The .version file is re-built every time you build nuttx if anything changes.  If the release number is no longer the HEAD, then it marks the version as dirty.

This is good information.  Even fir development builds, it is is nice to now what version the current code derives from.

We can't just put the .version file in the repository.  It is in the .gitignore file since it is updated often and those updates should not come upstream.  If the .version file is not present, the Makefile creates a dummy .version with version number 0.0.0. That is not a useful version number and effects the OS identification in all of the above uses.

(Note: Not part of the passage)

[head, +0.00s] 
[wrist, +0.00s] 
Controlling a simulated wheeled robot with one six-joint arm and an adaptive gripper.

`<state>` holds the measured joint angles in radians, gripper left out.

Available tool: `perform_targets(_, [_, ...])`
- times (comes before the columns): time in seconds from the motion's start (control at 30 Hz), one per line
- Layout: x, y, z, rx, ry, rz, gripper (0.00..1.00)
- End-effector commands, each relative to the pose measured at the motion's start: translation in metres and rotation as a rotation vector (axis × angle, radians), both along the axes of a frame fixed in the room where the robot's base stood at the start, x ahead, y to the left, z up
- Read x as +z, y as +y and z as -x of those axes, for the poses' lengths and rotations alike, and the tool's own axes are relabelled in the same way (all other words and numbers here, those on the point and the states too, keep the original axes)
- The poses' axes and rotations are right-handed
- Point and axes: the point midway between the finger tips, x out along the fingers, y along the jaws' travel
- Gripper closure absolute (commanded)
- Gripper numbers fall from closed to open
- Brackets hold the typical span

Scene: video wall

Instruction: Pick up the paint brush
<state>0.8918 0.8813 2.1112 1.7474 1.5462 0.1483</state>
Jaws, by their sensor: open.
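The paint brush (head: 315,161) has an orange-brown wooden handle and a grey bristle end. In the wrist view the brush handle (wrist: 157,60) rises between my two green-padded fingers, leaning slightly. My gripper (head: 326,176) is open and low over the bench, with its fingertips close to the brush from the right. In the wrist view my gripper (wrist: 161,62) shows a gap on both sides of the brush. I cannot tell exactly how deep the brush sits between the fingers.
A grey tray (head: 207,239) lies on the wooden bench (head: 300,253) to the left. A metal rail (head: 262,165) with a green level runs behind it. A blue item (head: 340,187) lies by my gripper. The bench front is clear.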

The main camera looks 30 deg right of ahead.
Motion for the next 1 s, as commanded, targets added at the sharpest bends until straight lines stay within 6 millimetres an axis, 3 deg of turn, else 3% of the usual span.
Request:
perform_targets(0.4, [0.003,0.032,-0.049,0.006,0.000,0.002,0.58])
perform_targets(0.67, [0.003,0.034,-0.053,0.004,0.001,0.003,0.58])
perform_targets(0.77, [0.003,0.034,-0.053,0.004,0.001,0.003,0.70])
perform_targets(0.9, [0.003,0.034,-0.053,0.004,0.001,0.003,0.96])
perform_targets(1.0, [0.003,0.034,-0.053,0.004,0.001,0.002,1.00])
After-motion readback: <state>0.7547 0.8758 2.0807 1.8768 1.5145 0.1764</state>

I wonder if we should now create a .release file which is essentially the the released .version file.  If the Makefile discovers that there is no .version file but there is a .release file, it could copy the .release file to the .version file.  So we would not have garbage like 0.0.0 as a version but something like 9.0.2.  Even better 9.0.2-dirty.

The .version file would never be replaced if it is already present (supporting the capability for end-user custom version IDs).   The .release file would not appear in the .gitignore and would never be modified except for at releases.

What do you all think?  Is this a useful idea?